Burda, sürgüne gönderildiği
Bodrum’u kendi cenneti haline dönüştüren
Halikarnas Balıkçısı’nı da böylece
anmış olalım. Onların «sürgün» diye
gönderdikleri Bodrum şimdi şairlerin ve
yazarların kafa dinlemek için kaçtıkları bir cennete
dönüştü. Bir de tabii o
«üstlerinde flaşlar patlatılan kadınlar»ın,
içki, kumar, uyuşturucu ve geçici
tatil aşkları yaşadıkları eğlence yuvasına...
Yazar, «sevgisiz yataklarda, soğuk sarılmalar ve duygusuz
dokunuşlarla...» diyor, «üstlerinde flaşlar patlatılmayan bürümcek yüzlü
kadınlar onlar. ‹Gocadık gari...› diyorlar. Öyle diyorlar kendileri için. Yitip
gittiklerinde bütün gizlerini arkalarında bırakacaklarını bile bile yaşıyorlar.

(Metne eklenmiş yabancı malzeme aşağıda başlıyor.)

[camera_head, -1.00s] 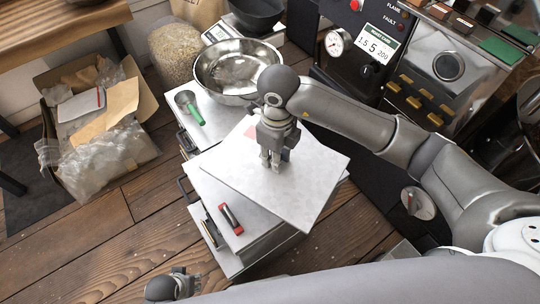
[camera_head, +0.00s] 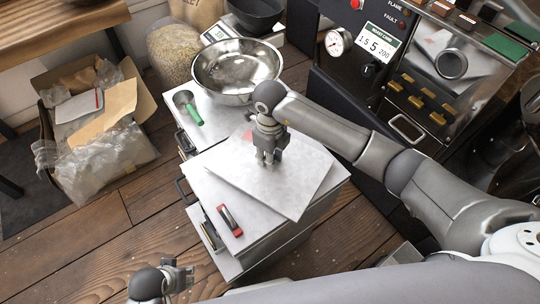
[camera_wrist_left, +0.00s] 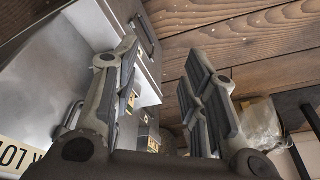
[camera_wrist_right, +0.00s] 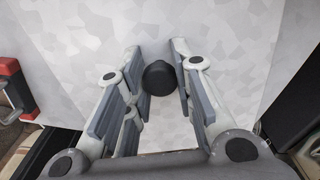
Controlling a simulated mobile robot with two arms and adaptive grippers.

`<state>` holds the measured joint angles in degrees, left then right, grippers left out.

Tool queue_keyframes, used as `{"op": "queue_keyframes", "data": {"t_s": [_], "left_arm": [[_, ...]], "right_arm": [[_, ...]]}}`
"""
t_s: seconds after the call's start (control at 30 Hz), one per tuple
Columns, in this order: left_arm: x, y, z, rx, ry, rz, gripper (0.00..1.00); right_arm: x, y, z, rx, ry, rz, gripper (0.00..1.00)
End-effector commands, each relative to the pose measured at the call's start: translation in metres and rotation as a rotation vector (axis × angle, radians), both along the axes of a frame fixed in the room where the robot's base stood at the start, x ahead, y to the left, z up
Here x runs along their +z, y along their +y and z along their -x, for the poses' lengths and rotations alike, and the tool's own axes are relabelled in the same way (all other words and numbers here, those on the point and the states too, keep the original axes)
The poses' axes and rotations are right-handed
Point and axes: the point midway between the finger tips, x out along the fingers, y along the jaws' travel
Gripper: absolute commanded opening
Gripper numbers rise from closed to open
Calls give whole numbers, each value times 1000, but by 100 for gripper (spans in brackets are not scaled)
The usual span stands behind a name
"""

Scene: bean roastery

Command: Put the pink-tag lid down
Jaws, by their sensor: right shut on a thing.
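The lid (camera_head: 290,190) is a flat pale-grey square plate with a pink tag (camera_head: 247,136) near its far edge. It lies level over the cabinet top (camera_head: 205,190); I cannot tell whether it touches it. My right gripper (camera_head: 269,160) points down at the lid's middle. In the right wrist view, its fingers (camera_wrist_right: 160,72) are on either side of a round black knob (camera_wrist_right: 159,78) on the lid (camera_wrist_right: 240,35), shut on it. My left gripper (camera_head: 188,276) is low in the head view, away from the lid. Its fingers (camera_wrist_left: 165,75) are apart and empty.
A red-handled tool (camera_head: 230,219) lies on the cabinet's near left part. Behind the lid are a green-handled scoop (camera_head: 190,110) and a steel bowl (camera_head: 237,68). The roaster panel (camera_head: 430,70) stands at the back right. A cardboard box (camera_head: 95,130) is on the floor at left.

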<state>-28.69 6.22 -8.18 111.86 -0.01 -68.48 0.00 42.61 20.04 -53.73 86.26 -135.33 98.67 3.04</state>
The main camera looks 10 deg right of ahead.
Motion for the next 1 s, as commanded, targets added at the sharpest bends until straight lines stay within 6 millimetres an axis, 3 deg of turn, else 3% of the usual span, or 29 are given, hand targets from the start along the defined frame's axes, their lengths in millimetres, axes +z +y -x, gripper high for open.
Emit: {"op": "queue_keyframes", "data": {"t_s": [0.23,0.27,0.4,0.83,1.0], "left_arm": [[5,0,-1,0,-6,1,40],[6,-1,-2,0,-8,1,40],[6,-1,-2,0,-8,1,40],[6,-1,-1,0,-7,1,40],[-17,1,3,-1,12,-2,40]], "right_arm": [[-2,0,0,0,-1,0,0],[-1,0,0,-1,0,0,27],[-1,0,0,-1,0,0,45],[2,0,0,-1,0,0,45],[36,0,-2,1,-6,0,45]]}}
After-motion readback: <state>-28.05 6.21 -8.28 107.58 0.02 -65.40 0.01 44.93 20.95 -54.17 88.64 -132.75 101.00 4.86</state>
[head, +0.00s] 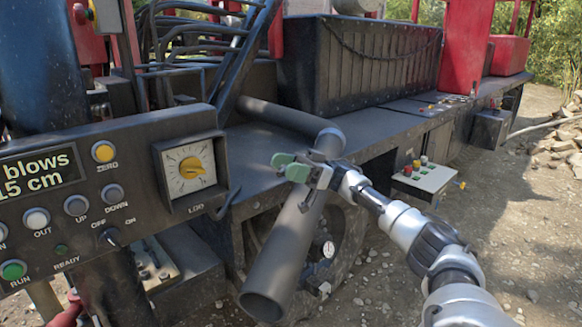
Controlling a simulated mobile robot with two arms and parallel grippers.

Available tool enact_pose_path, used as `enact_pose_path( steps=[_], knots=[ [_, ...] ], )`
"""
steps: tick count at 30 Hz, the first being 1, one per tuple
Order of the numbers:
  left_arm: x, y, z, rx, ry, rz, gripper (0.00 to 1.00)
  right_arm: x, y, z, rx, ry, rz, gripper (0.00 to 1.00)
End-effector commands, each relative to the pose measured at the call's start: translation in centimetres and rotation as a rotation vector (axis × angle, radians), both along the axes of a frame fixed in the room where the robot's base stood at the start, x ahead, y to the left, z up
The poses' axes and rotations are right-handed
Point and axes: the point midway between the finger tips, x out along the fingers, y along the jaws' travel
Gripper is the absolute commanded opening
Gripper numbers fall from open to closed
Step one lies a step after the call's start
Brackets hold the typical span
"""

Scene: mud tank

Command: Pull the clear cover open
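A dial with a yellow knob (191,168) sits in a raised square frame (162,184) on the dark control panel at left. A clear cover over it is hard to make out; I cannot tell its exact edges. A dark curved piece (230,204) sticks out at the frame's lower right and may be its handle. My right gripper (291,167), with green fingertips, is right of the dial and apart from it. Its fingertips look a little apart, with nothing between them. My left gripper is out of view.
The control panel (130,212) carries several round buttons and a switch. A thick grey pipe (278,250) hangs behind my right gripper. A small box with coloured buttons (425,178) is at right. Between the panel and my gripper there is open space.

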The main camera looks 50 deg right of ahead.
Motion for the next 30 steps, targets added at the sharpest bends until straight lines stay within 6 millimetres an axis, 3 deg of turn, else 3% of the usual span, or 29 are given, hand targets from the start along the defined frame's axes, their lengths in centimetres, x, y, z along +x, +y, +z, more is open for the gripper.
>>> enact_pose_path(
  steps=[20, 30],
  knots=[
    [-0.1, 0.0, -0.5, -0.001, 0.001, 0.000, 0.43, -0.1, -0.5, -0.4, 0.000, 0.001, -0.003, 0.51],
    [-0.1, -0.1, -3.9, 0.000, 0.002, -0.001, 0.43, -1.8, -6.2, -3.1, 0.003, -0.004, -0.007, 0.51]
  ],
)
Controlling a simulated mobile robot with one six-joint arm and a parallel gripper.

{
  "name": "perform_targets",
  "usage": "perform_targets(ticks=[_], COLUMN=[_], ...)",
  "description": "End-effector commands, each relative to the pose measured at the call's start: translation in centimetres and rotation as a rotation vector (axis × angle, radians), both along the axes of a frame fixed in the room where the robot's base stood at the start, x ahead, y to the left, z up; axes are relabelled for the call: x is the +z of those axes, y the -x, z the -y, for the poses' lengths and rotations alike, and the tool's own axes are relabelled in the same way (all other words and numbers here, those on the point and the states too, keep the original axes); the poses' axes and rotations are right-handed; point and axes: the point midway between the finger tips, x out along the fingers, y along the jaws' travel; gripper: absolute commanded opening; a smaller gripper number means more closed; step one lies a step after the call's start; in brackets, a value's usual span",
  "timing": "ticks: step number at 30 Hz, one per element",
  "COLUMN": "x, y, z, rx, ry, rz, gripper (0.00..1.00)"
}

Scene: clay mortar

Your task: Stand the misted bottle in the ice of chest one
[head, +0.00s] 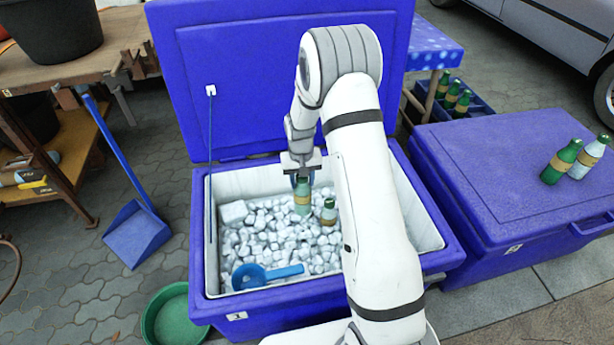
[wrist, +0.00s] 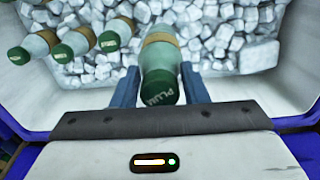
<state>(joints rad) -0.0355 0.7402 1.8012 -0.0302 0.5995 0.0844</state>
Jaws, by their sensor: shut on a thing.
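The open blue chest (head: 452,255) bears a "1" label on its front and holds white ice cubes (head: 265,240). My gripper (head: 301,180) is inside it, shut on a pale, misted green bottle (head: 303,201) with a tan label. In the wrist view the bottle (wrist: 159,75) is between the two blue fingers (wrist: 158,88), its dark green cap towards me. In the head view it is upright, its lower end at the ice; I cannot tell how deep it sits. Another bottle (head: 328,213) stands in the ice beside it; the wrist view shows several caps at left (wrist: 62,53).
A blue scoop (head: 262,275) lies on the ice at the front. The raised lid (head: 245,80) stands behind. A closed blue chest (head: 500,185) at right carries two bottles (head: 562,162). A green basin (head: 170,318) and blue dustpan (head: 137,232) are at left.

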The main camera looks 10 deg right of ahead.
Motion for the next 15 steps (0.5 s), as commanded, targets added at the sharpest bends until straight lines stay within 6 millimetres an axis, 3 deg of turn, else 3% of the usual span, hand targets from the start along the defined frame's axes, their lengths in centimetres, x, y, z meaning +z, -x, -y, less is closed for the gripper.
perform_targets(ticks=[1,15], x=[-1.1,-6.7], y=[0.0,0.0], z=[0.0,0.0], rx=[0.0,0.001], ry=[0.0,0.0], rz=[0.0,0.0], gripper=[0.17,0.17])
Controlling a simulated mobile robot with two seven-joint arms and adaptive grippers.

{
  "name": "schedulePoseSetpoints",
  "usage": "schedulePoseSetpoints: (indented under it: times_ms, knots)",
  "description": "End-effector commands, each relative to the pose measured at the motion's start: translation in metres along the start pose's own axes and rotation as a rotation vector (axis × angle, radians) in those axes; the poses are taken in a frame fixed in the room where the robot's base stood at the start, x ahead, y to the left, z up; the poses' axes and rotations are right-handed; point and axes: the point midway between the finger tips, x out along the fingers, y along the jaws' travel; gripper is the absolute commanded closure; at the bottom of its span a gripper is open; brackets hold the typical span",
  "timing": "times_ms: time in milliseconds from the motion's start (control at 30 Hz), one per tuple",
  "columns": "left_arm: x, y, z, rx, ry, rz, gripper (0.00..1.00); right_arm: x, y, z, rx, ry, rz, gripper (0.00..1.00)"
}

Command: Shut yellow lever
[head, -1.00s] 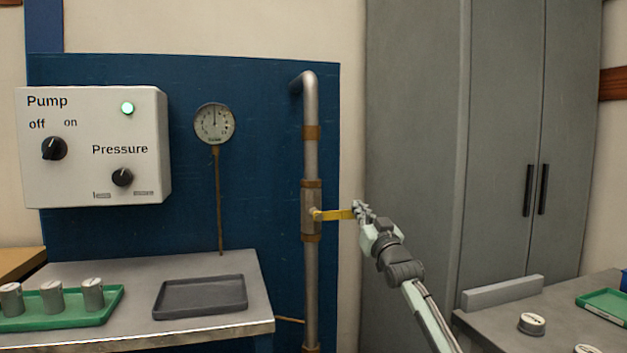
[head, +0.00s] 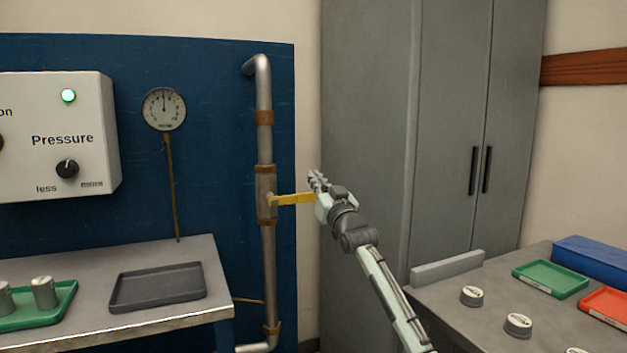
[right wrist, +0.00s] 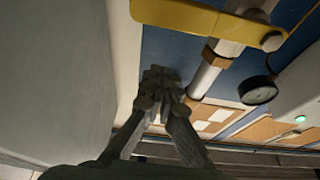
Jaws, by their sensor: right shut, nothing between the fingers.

Kimbilir belki de ölüme o yüzden direniyorlar. ‹Biz bu dünyaya gelip kalmaya
değil, gelip geçmeye geldik› diyerek, artık ölümle yüzleşmeye hazır olduklarını
da korkusuzca vurguluyorlar. Ama ölüm de sanki onlardan korkuyor. Gelmiyor
işte. Onların görmezden gelinen hayatları bilinsin, belgelensin, yarınlara kalsın
diye yazdım bu kitabı» diyor. Böyle bitiriyor önsözünü. Ellerine sağlık sevgili
İnci Gürbüzatik, iyi ki yazdın diyoruz.